■ Listing ■
—————

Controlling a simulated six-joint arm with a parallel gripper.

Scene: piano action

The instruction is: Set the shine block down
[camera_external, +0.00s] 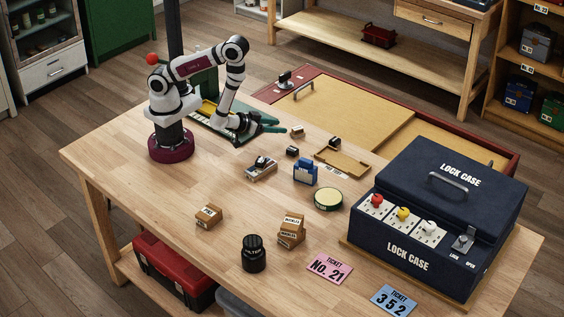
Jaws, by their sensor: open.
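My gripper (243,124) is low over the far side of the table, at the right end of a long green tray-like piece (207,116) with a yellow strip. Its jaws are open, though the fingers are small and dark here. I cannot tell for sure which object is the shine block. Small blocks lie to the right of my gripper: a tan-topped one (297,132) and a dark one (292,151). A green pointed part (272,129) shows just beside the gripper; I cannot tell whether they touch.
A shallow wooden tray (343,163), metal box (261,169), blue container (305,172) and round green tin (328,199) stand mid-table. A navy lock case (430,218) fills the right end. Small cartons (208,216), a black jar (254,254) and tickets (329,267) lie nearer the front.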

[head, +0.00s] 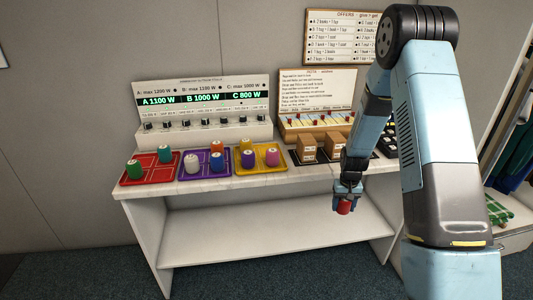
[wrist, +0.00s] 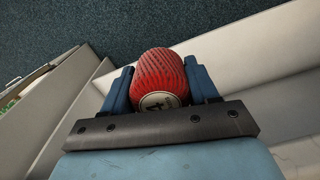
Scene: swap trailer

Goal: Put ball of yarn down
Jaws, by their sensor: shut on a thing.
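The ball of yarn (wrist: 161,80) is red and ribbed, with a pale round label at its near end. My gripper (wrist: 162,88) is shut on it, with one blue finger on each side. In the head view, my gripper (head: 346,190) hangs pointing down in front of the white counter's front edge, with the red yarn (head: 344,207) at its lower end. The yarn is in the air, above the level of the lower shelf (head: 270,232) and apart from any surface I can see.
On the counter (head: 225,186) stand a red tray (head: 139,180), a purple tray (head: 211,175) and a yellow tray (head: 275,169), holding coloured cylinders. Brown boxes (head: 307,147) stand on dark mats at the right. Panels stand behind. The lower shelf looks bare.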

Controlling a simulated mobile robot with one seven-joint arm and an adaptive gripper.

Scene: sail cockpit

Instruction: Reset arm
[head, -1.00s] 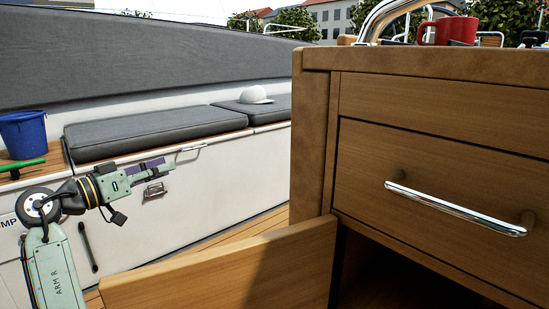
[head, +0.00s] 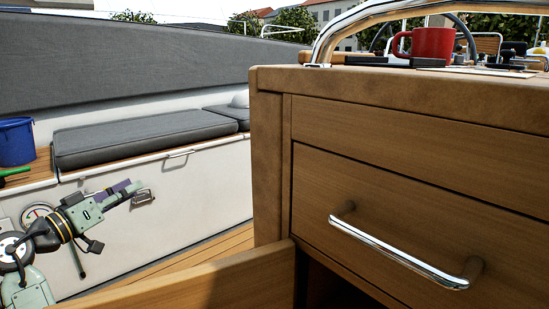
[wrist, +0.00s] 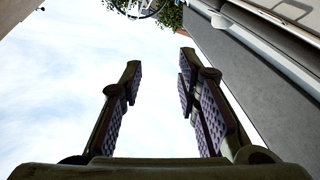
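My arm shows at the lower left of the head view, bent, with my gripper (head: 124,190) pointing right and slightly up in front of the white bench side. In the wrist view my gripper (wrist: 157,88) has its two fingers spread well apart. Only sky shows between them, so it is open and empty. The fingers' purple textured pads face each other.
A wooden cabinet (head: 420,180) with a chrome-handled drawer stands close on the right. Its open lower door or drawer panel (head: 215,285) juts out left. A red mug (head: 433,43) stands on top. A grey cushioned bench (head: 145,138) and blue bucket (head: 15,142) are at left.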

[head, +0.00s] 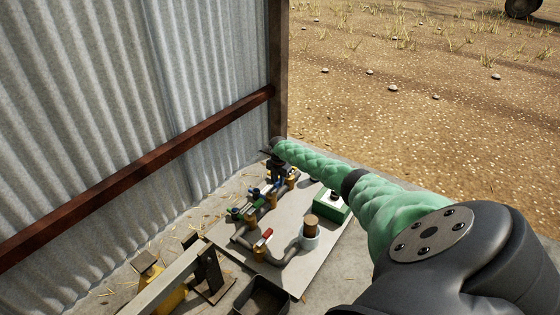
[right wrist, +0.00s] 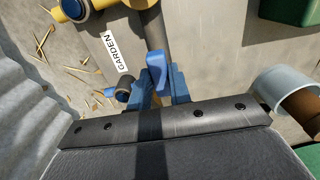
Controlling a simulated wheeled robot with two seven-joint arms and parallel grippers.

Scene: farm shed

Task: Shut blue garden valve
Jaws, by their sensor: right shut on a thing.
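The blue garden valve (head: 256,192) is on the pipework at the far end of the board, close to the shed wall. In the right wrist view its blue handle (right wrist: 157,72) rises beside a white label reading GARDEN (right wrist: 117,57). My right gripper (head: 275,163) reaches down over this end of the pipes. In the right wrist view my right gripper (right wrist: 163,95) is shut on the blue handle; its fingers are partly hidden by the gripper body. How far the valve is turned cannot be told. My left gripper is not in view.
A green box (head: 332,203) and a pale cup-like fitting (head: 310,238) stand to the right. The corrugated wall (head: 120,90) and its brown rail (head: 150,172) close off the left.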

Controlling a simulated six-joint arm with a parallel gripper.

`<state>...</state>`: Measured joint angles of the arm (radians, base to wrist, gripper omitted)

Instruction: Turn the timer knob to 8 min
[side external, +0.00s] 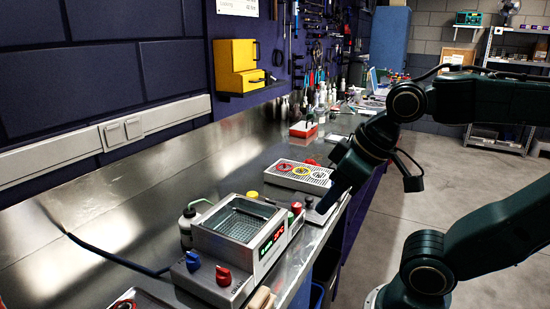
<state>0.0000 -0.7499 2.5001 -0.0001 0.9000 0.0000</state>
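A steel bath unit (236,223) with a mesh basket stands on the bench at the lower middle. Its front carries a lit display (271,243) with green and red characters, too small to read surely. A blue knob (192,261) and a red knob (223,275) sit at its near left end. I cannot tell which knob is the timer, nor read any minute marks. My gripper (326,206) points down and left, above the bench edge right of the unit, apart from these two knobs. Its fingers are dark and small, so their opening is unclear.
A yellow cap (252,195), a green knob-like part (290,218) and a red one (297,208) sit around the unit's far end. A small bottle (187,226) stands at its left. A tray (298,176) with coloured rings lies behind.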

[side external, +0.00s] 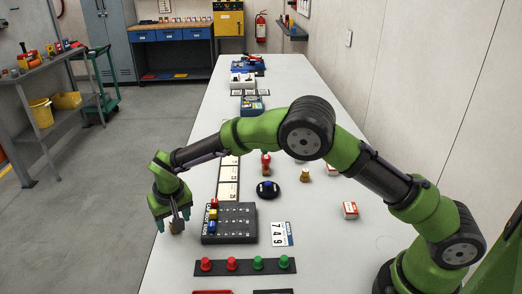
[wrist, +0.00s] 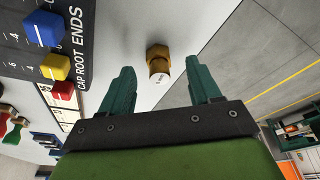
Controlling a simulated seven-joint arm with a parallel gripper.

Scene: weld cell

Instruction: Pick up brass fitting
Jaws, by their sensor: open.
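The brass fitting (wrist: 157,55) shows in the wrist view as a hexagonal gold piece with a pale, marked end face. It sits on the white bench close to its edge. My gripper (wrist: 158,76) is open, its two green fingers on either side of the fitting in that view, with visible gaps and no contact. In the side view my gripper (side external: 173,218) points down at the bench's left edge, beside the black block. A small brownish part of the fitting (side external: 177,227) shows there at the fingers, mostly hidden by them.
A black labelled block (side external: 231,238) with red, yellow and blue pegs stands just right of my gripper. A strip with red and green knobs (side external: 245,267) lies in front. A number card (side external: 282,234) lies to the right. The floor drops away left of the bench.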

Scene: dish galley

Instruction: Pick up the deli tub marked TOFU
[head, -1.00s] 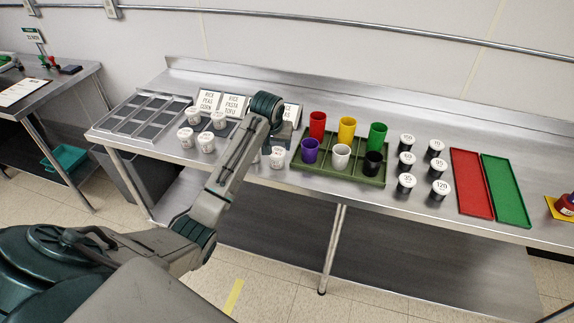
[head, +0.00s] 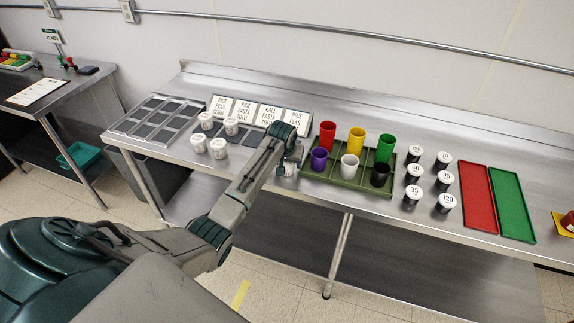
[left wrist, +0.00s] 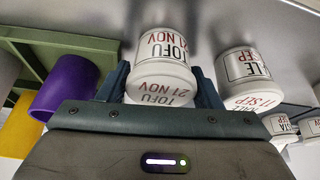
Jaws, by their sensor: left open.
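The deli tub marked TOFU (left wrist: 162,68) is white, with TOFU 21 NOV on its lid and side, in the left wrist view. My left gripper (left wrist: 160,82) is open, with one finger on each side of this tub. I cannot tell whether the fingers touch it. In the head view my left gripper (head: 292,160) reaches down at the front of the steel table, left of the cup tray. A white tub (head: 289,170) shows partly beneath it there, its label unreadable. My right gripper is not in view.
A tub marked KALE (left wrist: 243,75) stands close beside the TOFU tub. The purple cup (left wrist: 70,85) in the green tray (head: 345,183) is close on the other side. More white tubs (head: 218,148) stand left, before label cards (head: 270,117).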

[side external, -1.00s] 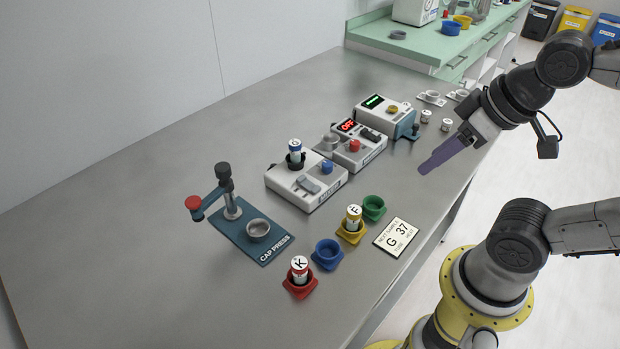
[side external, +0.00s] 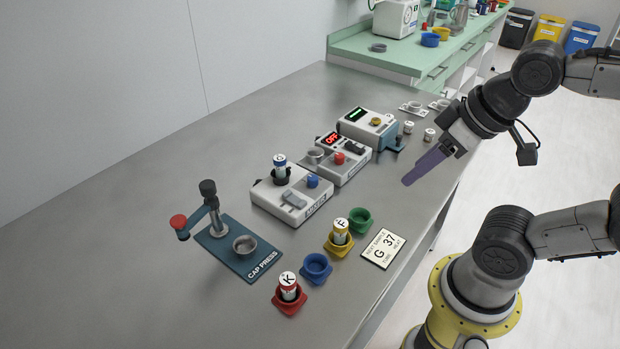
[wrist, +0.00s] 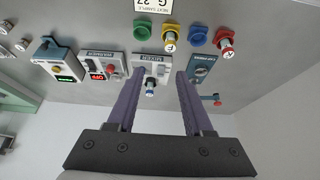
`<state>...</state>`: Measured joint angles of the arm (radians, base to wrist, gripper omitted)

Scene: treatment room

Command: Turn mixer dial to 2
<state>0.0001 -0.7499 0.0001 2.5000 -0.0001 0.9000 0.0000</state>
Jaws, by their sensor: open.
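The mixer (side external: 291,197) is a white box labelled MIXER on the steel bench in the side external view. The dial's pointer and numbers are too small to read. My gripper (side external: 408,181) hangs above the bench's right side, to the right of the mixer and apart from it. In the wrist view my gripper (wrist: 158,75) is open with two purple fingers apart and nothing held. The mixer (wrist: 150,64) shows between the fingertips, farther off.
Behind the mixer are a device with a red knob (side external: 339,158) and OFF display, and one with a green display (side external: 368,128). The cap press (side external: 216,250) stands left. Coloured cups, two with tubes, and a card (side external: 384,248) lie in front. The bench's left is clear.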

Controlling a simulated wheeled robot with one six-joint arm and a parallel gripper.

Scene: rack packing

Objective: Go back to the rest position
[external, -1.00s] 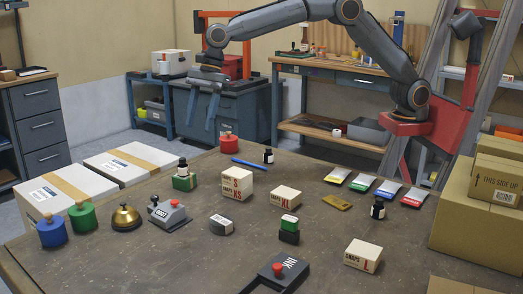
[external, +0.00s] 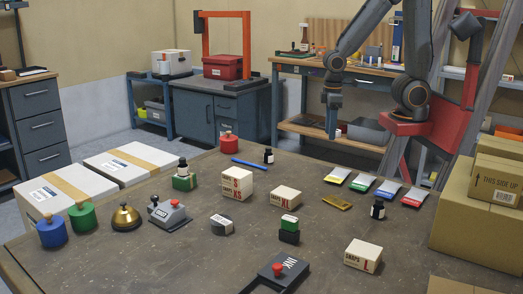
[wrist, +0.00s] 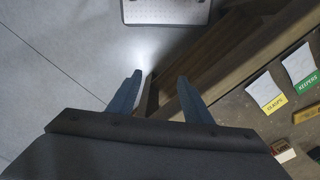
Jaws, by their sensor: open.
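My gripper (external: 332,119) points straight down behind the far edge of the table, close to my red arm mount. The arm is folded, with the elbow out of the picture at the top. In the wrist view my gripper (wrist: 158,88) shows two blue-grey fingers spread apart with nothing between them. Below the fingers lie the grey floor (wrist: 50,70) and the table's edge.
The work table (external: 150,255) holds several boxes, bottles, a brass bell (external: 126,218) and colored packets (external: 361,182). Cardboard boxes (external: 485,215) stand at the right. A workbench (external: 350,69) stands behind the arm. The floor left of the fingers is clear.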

—————

■ Instructions for the task ■
Your answer should be a single number: the count of lines in the material above that contain "robot".

■ Response below ■
3